The power-sharing crisis at Stormont has run for ten months. As the parties face yet another deadline (after yesterday's was extended), here's a look at some of the key issues in the bitter political stand-off.


Deadlines, deadlines, and deadlines

Yesterday's (now extended) deadline was the sixth since power-sharing imploded in January.

Despite British government warnings of the consequences of missing the previous cut-off points for a deal, they all fell by the wayside.

The elasticity of the time-limits has led to widespread public scepticism over their credibility.

Northern Ireland Secretary James Brokenshire had said that if there was no agreement by yesterday he would intervene to set a budget for Stormont's rudderless public services.

While this would not constitute the reimposition of Westminster direct rule, it would be a large leap in that direction.

Civil servants have warned that the money will dry up and key services will be disrupted if a budget is not enacted in the coming weeks, so it seems inevitable one will be passed, with or without the say of local politicians.


Brokenshire's 'glide path' to direct rule

The Secretary of State has repeatedly employed the analogy of a plane gradually descending to explain his approach to increasing Westminster authority over Northern Ireland.

The longer the crisis goes on, the closer Stormont gets to touching down on the runway of direct rule.

He envisages powers being taken on by Britain in gradual fashion, rather than a sudden crash landing.

The passing of a budget will certainly see the landing lights looming large on the horizon.


From green energy to language row

Stormont collapsed amid a row over a botched green energy scheme, but a dispute over the Irish language is preventing it being restored.

The controversy over the Renewable Heat Incentive triggered the implosion of the last DUP/Sinn Féin coalition.

The ill-fated eco subsidy scheme left the administration facing a potential £500m overspend and the late Sinn Féin deputy first minister Martin McGuinness quit the executive - a move that pulled it down - in protest at the DUP's handling of the furore. It was ironic that the issue that toppled the coalition of erstwhile foes was a financial scandal, and not one of the deep-rooted orange and green disputes.

However, once the government went up in RHI smoke, a non-aggression pact that had marked the DUP/Sinn Féin relationship was well and truly kicked into touch and many of the old wounds were reopened.

The one that has proved most troublesome to heal is the stand-off over Irish language.


So what is the row about?

Sinn Féin wants a piece of legislation that enshrines protections for Irish language speakers, such as the right to speak Irish in court proceedings and more widespread use of bilingual road signs.

The DUP is prepared to offer some protections but only if they are part of a wider cultural act, which also takes in the Ulster Scots tradition.

The row essentially boils down to whether or not there will be a free-standing Irish Language Act.

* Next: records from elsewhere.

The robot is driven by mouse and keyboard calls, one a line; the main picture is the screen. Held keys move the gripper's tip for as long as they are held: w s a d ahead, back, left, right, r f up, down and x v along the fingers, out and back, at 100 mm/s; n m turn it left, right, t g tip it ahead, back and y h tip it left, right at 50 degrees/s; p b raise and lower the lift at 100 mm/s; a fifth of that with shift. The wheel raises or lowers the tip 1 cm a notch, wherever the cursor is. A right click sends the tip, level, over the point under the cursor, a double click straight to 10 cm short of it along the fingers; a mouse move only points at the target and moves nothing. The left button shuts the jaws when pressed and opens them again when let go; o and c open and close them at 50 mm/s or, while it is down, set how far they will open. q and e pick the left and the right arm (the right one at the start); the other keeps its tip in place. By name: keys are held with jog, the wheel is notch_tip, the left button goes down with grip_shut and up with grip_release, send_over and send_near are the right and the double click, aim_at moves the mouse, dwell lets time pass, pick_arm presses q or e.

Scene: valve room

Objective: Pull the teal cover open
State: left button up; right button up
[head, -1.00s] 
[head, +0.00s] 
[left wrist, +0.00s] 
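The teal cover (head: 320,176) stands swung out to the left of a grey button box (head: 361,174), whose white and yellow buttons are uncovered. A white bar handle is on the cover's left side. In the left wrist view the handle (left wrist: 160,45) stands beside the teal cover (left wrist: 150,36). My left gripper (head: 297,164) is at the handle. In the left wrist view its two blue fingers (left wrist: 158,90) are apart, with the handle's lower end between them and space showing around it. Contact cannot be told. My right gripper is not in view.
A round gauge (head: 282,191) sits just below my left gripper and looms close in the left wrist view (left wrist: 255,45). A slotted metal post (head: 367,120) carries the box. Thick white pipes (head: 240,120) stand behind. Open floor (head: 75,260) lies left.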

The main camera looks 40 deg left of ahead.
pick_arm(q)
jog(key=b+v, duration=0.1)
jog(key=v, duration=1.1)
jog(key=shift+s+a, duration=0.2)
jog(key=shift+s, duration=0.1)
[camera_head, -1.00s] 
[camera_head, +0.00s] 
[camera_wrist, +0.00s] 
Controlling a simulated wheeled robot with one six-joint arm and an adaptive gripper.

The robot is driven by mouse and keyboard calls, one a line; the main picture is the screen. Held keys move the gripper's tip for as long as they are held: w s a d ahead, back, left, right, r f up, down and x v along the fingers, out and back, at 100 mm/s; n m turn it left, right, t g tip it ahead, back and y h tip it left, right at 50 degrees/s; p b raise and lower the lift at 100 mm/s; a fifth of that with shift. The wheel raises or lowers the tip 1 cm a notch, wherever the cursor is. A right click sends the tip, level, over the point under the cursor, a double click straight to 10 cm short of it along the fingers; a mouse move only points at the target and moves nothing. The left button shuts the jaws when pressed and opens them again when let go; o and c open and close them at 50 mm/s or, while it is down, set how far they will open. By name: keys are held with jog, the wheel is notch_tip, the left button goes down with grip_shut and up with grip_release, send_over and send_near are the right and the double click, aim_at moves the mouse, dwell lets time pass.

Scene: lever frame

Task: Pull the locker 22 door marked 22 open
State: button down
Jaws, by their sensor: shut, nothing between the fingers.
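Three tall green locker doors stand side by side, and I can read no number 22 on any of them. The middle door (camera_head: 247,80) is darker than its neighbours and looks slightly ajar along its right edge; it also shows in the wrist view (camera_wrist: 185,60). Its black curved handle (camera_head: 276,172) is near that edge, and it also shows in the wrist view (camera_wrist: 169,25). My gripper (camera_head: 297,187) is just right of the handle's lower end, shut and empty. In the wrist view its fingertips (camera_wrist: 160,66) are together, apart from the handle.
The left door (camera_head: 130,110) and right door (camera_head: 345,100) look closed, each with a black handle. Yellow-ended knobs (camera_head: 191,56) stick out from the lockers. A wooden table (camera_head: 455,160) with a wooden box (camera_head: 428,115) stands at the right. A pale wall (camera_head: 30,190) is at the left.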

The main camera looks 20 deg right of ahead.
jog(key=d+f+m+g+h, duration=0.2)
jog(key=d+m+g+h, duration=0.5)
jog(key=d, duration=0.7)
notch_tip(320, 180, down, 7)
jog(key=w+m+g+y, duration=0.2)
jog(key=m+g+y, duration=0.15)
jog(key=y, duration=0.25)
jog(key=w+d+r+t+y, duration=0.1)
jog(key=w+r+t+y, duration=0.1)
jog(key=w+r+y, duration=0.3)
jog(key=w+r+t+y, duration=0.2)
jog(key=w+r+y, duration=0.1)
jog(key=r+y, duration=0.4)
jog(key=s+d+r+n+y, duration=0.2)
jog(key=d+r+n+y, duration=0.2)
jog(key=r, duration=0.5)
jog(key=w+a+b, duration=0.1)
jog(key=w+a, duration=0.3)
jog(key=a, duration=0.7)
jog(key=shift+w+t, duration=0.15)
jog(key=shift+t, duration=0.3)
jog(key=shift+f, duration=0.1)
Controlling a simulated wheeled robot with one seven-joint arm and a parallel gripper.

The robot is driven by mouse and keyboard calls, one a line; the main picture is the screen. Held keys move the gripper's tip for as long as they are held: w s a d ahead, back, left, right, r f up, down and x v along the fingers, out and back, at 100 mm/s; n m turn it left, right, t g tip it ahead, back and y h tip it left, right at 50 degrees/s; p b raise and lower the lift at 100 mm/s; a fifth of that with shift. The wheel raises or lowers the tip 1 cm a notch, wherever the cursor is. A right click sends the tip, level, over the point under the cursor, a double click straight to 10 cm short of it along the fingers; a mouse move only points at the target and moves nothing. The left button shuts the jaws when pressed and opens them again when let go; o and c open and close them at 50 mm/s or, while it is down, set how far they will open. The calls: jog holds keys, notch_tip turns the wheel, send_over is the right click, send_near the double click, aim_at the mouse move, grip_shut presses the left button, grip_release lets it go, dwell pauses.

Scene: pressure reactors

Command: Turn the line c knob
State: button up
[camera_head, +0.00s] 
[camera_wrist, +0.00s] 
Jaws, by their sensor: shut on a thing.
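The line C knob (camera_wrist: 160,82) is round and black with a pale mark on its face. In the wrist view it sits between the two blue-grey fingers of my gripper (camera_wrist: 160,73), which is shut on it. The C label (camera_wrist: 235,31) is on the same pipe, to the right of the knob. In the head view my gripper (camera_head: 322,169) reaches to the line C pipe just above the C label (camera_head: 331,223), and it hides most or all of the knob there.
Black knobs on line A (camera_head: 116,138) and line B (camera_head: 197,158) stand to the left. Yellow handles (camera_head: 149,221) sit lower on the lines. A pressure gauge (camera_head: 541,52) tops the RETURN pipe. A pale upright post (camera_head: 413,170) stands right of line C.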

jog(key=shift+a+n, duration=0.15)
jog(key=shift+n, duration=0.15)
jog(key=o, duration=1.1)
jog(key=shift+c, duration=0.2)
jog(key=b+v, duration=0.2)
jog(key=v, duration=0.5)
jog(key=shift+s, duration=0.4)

Same-sex marriage and Brexit

Sinn Féin and the DUP are at odds over the region's ongoing ban on same-sex marriage.

The pro-Brexit DUP and pro-Remain Sinn Féin obviously have very different takes on the UK's exit from the EU as well.

Stalled mechanisms to deal with the legacy of the Troubles are another source of contention.

But there is a growing view that none of these would, in themselves, prevent an executive being formed.

It seemingly all hinges on the Irish language.


RHI hasn't gone away you know

A public inquiry into the affair is about to start at Stormont. Sinn Féin had said it would not return to an administration that had DUP leader Arlene Foster as its first minister until she was cleared by the inquiry.

That will not happen anytime soon, with the probe expected to run until next Easter.

However, the longer the Stormont impasse has continued the less RHI has been mentioned.

Many believe Sinn Féin would be prepared to drop the pre-condition on Mrs Foster if it got an Irish Language Act.